--- Start of PROVIDED ENTRIES ---

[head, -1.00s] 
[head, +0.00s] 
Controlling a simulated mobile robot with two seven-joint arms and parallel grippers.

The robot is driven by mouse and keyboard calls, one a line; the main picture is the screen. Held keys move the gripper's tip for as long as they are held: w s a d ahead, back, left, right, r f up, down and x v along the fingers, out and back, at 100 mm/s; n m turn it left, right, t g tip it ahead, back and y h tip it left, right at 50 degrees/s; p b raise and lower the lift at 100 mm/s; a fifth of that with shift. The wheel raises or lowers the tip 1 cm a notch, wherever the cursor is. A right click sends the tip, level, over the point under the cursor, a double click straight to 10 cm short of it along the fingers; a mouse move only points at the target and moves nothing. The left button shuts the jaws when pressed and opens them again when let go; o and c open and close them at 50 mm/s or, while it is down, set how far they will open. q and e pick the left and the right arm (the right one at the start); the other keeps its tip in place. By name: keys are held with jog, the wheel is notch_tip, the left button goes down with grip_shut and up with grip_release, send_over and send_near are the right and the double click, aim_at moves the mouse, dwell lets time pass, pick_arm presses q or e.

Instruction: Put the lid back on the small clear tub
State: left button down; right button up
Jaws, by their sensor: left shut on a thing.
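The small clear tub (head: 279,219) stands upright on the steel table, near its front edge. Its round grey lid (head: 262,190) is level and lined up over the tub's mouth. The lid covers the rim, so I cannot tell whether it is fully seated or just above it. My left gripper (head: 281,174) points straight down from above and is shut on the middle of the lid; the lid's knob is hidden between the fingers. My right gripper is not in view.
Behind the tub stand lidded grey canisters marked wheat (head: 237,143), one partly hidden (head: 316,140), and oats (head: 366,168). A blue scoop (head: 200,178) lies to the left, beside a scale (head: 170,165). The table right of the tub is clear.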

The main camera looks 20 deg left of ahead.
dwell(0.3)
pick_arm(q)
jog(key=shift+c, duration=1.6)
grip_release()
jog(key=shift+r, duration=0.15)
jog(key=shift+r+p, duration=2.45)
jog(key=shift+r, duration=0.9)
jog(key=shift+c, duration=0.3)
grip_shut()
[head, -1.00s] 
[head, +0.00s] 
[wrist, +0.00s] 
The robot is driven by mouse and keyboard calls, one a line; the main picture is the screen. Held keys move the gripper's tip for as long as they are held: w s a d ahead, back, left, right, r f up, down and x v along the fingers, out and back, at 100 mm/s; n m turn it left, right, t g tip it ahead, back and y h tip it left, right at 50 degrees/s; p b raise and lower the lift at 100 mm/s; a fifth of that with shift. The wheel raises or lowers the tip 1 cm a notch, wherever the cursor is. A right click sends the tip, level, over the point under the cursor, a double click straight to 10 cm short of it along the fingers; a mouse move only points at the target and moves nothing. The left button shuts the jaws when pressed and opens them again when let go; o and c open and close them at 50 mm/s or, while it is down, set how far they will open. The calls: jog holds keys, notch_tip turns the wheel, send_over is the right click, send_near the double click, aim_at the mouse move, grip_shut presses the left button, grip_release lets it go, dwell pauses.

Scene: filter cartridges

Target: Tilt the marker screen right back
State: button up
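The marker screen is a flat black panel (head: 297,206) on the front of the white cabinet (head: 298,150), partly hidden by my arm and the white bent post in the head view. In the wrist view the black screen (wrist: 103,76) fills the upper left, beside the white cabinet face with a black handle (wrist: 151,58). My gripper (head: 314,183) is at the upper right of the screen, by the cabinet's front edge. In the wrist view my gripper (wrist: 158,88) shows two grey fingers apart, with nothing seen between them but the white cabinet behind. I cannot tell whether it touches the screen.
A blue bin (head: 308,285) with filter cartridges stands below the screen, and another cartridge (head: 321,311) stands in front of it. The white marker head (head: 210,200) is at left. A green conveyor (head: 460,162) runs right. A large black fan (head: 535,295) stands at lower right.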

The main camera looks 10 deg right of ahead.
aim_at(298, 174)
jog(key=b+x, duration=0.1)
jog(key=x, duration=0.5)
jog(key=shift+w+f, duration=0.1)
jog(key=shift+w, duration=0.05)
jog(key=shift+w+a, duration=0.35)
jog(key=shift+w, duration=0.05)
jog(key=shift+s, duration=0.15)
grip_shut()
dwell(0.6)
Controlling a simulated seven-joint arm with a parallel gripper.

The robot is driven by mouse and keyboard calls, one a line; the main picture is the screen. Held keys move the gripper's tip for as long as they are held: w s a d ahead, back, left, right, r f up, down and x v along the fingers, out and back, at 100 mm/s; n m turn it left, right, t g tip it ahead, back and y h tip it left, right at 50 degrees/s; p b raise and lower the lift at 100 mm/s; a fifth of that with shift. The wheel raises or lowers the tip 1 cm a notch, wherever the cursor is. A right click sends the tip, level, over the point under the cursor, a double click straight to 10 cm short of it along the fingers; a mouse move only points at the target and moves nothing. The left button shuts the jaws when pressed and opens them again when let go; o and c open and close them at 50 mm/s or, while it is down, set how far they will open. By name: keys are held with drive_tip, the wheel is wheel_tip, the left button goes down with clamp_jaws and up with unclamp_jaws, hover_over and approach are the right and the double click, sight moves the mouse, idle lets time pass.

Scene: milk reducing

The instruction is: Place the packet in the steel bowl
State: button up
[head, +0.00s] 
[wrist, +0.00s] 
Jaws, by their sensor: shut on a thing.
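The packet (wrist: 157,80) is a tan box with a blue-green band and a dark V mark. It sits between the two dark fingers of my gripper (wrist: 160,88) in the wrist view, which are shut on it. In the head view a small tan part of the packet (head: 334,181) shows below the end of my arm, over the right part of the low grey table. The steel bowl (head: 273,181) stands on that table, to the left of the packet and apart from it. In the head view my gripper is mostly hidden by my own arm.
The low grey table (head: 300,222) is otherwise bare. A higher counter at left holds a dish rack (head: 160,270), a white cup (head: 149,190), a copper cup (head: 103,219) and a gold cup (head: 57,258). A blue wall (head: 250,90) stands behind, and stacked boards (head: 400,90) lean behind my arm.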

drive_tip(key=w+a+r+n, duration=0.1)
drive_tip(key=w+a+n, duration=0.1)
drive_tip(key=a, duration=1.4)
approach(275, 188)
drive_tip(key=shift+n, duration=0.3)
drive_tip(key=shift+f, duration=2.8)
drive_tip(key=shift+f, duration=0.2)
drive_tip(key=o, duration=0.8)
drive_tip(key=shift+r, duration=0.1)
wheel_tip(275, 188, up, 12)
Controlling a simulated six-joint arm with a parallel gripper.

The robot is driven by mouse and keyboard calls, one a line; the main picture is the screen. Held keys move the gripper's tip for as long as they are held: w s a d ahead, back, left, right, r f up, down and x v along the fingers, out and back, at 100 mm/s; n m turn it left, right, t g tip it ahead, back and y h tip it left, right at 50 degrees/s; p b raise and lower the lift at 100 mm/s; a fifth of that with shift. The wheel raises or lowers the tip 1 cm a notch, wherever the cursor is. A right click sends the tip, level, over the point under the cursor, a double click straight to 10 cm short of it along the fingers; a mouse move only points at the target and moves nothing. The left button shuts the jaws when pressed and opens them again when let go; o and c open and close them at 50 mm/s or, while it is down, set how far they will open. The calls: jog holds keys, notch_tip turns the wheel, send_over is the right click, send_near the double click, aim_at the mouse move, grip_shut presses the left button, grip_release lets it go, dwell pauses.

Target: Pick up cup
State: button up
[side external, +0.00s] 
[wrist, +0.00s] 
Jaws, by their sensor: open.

--- End of PROVIDED ENTRIES ---

(GOAL): Look through the records and gather every line containing "simulated".

(EXERCISE RESPONSE):
Controlling a simulated mobile robot with two seven-joint arms and parallel grippers.
Controlling a simulated seven-joint arm with a parallel gripper.
Controlling a simulated six-joint arm with a parallel gripper.

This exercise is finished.